Under law, that means under Hindu marriage act, a Hindu marriage must be solemnised in accordance with the customary rites and ceremonies of at least one of the two parties thereto (and must fulfil the conditions prescribed by section 5 of the act). The word "solemnised" means, to celebrate marriage with proper ceremonies and in due form. Unless the marriage is celebrated or performed with proper ceremonies and in due form, it cannot be said to be 'solemnised'. Merely going through certain ceremonies with the intention that the parties are taken to be married, will not make them the ceremonies prescribed by law or approved by any established custom. When essential ceremonies constituting a Hindu marriage are not proved, it cannot validate the marriage.
Hindu marriage act, does not, however, prescribe the ceremonies requisites for solemnised of the marriage, but leaves it to the parties to choose a form of ceremonial marriage which is in accordance with any custom or usage applicable to either party. And where the form adopted in includes the Saptapadi, that means the taking of seven steps by the bridegroom and the bride jointly before the sacred fire, the marriage becomes complete when the seven step is taken. The Supreme Court of India, taking note of the ceremony of Saptapadi, has held that when the seven rounds are taken around the sacred fire, they cannot be short of seven steps. [See the case of Vishnu Prakash Vs. Sheela Devi reported in (2001) 4 SCC 729]. This is in accordance with existing law.

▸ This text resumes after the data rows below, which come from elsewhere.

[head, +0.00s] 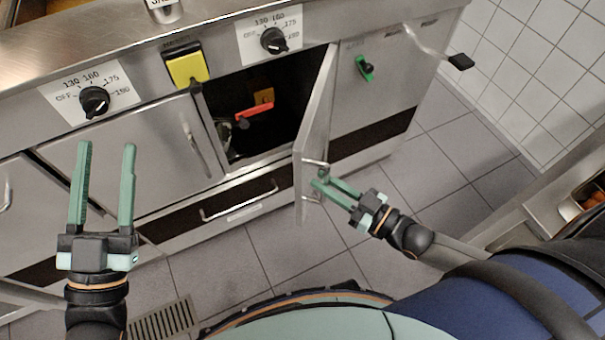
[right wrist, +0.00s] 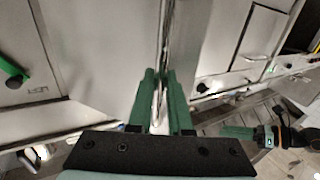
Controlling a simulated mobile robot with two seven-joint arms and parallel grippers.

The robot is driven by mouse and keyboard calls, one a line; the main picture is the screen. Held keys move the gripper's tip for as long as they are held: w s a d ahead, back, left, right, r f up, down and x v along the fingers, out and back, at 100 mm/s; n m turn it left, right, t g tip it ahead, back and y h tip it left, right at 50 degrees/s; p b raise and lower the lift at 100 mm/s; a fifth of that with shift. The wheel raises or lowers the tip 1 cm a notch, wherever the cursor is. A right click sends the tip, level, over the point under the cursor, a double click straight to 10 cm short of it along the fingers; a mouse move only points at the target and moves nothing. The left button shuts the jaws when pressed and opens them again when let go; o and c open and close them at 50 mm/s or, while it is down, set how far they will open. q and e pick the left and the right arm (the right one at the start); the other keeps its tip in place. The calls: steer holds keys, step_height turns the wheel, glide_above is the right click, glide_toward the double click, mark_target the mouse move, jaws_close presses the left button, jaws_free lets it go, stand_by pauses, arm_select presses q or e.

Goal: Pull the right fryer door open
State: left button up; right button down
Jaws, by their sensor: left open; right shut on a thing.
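The right fryer door (head: 313,145), a steel panel, stands swung open and is seen nearly edge-on. Its handle (head: 316,163) is on the side toward my right arm. My right gripper (head: 322,184) is shut on the handle; its green fingers also show around the pale handle in the right wrist view (right wrist: 160,90). The dark cabinet interior (head: 245,85) shows a red lever (head: 254,114) and pipework. My left gripper (head: 108,146) is open and empty, in front of the closed left fryer door (head: 130,160).
A drawer (head: 240,205) with a bar handle lies below the opening. Knobs (head: 94,101) and a yellow switch cover (head: 187,69) sit on the front panel. A green lever (head: 364,68) is on the panel to the right. The tiled floor (head: 300,255) is clear in front.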

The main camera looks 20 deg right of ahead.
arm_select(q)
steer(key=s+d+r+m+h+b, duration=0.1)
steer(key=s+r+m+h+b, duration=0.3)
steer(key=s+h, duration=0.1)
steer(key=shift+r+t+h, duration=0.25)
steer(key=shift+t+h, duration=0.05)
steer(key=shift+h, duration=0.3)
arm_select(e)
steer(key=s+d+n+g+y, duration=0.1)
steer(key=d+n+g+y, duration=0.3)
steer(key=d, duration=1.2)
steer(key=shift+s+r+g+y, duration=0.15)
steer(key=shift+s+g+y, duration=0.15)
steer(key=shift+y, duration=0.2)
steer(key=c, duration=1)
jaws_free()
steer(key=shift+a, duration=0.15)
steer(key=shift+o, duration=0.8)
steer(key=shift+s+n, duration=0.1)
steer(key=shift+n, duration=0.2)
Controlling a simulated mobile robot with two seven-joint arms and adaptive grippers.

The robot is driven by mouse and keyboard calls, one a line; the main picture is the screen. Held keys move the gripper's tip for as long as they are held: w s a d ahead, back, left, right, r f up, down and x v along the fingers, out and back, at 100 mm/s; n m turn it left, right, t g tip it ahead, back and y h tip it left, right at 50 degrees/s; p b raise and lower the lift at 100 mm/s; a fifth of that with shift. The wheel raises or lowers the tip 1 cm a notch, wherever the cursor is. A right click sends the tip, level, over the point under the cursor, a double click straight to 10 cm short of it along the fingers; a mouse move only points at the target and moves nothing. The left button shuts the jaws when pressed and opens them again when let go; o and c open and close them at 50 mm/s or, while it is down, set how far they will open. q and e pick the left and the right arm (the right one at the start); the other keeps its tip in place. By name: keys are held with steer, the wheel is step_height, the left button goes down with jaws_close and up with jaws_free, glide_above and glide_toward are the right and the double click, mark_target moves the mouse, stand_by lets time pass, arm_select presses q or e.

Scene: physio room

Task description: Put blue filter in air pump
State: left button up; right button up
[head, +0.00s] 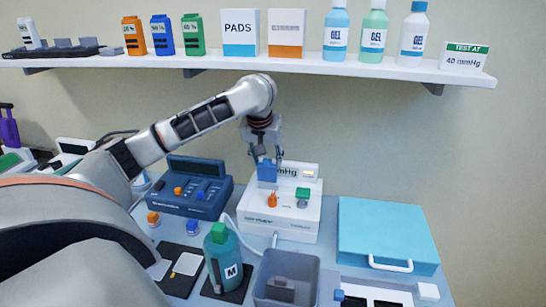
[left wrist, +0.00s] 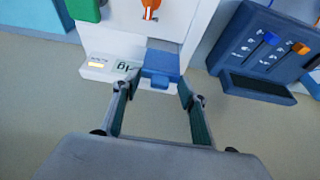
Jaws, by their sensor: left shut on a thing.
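The white air pump (head: 290,228) stands on the table at the middle, with an orange knob (head: 272,199) and a green knob (head: 303,196) on it. My left gripper (head: 268,158) is shut on the blue filter (head: 266,173), at the back of the pump's top, in front of its mmHg panel. In the left wrist view the filter (left wrist: 160,66) shows between the fingertips, lined up with a recess in the white pump (left wrist: 115,40). I cannot tell how deep it sits. My right gripper is not in view.
A dark blue console (head: 190,190) stands left of the pump and a light blue case (head: 388,230) right of it. A teal bottle (head: 222,255) and a grey bin (head: 285,281) stand in front. A shelf (head: 250,65) with boxes and bottles runs above.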

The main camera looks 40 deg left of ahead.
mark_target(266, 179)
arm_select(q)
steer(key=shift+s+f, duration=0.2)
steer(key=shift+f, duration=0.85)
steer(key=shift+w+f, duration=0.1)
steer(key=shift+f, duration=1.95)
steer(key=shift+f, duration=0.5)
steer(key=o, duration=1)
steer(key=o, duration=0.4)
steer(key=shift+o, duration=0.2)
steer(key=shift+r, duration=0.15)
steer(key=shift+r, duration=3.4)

This rule relating to the essential ceremonies of a Hindu marriage proceeds on the principle that the marriage being one of the sanskaras for a Hindu male or female, it must be performed with the necessary religious rites and at the same time, recognises the position that the customary rites and ceremonies vary in different parts of the country and also among different castes and communities.
What is to be noted is that though section 7 of Hindu marriage act emphasises the importance of the Saptapadi, it does not insist upon the same because even under the previous law the rule was that a marriage may be complete by the performance of ceremonies other than those referred to in the said section, where it was allowed by the custom of the cast to which parties belonged.

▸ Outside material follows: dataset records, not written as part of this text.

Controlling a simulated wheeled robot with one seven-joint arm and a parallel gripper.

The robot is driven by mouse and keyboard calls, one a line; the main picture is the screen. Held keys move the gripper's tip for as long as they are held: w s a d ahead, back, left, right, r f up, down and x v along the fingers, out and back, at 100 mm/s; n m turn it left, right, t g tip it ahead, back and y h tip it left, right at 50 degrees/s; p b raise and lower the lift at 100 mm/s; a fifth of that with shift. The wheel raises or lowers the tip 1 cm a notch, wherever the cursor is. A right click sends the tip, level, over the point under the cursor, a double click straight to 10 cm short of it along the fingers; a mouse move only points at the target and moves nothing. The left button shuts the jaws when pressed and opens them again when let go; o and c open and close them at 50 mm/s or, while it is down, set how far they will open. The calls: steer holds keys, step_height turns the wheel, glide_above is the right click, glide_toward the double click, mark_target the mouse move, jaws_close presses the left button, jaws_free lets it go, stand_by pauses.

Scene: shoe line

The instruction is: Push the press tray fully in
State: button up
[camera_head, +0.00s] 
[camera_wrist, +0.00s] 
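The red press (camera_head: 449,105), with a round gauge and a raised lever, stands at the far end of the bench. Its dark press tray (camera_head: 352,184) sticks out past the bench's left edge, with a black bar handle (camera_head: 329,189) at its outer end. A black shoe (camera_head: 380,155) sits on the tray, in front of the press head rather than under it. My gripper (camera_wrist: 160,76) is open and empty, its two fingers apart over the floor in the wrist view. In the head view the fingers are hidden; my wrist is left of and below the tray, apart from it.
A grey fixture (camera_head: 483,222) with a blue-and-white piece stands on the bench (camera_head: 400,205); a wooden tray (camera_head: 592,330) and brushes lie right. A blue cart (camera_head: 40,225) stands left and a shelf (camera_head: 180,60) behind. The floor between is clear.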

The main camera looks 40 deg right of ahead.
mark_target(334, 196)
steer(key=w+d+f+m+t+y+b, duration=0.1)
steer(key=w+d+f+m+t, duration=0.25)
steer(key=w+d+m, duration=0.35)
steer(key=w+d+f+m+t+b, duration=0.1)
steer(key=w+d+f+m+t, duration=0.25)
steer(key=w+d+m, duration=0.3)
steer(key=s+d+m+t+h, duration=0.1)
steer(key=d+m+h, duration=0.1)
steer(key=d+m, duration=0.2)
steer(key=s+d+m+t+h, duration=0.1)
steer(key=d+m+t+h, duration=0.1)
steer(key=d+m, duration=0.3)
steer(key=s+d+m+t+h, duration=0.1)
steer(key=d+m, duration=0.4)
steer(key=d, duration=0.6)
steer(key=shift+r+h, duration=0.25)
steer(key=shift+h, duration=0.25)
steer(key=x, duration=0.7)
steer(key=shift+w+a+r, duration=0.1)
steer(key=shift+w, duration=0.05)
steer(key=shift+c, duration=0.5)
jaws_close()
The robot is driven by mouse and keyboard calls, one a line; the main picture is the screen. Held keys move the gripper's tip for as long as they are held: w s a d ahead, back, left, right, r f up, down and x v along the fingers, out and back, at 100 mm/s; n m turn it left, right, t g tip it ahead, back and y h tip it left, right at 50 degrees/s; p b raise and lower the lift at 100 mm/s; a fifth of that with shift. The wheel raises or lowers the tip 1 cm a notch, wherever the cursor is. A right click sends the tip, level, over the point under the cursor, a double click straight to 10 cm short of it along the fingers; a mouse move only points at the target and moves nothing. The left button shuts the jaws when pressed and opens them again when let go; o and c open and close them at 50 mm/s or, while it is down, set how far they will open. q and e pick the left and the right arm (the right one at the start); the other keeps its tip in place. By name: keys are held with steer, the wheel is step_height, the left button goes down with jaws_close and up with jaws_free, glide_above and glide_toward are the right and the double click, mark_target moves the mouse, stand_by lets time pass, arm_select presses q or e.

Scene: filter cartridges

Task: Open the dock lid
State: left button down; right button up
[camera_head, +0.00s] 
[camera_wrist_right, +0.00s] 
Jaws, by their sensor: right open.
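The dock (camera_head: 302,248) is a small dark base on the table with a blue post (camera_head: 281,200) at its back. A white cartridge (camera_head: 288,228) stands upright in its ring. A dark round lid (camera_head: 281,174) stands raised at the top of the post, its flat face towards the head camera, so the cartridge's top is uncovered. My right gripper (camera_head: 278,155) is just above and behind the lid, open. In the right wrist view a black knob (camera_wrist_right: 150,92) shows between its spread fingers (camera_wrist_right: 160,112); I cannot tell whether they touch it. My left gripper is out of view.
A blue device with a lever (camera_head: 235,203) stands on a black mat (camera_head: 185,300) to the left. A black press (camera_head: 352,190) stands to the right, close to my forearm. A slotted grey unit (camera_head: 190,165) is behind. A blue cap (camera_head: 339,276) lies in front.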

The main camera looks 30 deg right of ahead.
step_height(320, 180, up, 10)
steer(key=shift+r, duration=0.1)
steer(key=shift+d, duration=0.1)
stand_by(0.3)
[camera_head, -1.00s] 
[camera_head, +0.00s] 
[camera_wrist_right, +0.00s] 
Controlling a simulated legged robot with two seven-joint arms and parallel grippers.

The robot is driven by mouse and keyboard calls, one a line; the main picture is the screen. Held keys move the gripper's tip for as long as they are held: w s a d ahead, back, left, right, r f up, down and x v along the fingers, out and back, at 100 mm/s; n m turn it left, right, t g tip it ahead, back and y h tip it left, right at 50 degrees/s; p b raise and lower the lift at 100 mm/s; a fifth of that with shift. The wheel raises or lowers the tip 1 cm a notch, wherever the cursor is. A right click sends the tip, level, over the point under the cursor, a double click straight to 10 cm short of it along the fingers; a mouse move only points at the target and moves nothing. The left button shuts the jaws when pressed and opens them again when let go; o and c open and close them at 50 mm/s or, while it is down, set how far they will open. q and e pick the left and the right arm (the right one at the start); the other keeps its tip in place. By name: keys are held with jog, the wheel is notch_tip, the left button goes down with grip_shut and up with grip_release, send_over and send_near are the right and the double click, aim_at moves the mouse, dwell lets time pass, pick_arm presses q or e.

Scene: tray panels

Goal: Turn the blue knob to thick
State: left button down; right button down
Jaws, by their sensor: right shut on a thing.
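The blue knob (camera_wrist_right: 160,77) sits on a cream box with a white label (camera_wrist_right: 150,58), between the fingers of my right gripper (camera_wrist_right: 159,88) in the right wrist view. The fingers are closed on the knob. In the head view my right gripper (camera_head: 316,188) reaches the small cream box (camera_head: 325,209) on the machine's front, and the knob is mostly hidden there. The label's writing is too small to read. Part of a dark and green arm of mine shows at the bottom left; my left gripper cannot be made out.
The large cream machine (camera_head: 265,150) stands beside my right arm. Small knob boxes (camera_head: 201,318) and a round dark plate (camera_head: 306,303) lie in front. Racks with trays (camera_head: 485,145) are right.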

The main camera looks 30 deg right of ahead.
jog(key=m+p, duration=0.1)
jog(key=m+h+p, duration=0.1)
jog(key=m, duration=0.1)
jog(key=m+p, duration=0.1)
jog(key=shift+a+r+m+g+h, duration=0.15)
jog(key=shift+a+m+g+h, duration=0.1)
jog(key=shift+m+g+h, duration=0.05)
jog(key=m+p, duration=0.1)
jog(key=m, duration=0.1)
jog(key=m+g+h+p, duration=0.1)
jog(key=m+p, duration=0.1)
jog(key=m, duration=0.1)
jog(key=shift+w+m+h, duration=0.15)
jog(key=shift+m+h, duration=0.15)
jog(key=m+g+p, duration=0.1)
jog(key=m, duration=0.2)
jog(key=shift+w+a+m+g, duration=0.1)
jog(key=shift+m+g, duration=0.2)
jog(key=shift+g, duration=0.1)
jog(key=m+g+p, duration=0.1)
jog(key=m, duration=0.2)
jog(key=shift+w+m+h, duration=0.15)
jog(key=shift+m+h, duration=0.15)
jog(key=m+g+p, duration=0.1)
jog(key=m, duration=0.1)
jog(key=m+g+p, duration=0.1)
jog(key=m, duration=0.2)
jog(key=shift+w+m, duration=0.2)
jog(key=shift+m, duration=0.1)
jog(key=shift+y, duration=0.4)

While performing your own marriage, you seem to have chosen to include the ceremony of Saptapadi. If this is so, then for your marriage to become complete and binding it becomes necessary that both of you should have taken all the seven steps around the sacred fire, and nothing short of that (at this is ruled by the honourable Supreme Court). Taking six steps only will not do. That will not make marriage complete and binding. Only you know whether all the seven steps were taken or not.
You seem to have created an evidence by capturing the ceremonies of your marriage on some video capturing device but the device seems to have captured only six steps. Please bear in mind that actual happening of an event and capturing of that event on the video recording device are two different things. It may be possible that the event which happens completely does not get captured completely on the video recording device. In such a situation it cannot be said that the actual event has not happened in its completeness.
What is important to be examined is exactly what was the reason as to why the video recording device captured only six steps and not all seven. Was it because of a sudden mechanical failure of the video capturing device? Or was it because of sudden and training of the battery of that the video capturing device, or sudden power failure? Were such failures in capturing the video footage genuine or created? Does the video footage suddenly stops after six steps? or whether it shows further recording in which it becomes clear that not all the seven steps were taken but only six steps were taken?
If video capturing of all the seven steps has not become possible because of any genuine reason then that need not affect the fact that all the seven steps were actually taken. The only thing is that, that video footage may not be a good piece of evidence for you to prove that you perform a valid marriage.
In such a situation you will have to heavily rely upon your own testimony before the court (in case the matter goes to court) to prove your marriage, and you may be put to heavy cross examination by the other side, if the other side disputes your assertions.
If video capturing of all the seven steps could not be done because of some non-genuine reason, then it may expose you, and may land you in trouble for creating false evidence. So beware.
Having said that, I pondered over the second part of your question in which you are asked:
"After sometimes she started cheating me and making money from me. Now after completing diploma, she is doing job and gave me up forever, telling me that you are nothing of mine, there are so many boys like you in my life, go to hell. But I want to live with her. I told all the things to her family members but they are threatening me. I want to know that is my marriage valid in the eyes of court or not valid? If it is valid, what can I do further?"
I think this is the kind of girl she is, if this is the kind of character that she possesses, if she has many boyfriends, or if she intends to make them, and that she's not interested in becoming yours, then what is the point in deciding for such kind of girl as your wife? Added to that is the fact that family members are also not willing to go ahead with this kind of relationship with you and are threatening you. Imagine, even if by hook or crook you manage to prove the validity of your marriage and get her at your home as your wife against her wishes, will she be loyal to you? How would you feel if while staying with you she maintains relationships with other men? I know these are all your personal matters, but as a Counsel, I feel it proper to make you aware of these possibilities too. Sometimes certain things come as a boon in disguise. One has to recognise them.
Hope you will be able to overcome this wrangle.
Sorry for some delay in responding to your second question, as I was busy in my work.
Wish you all the best for your life.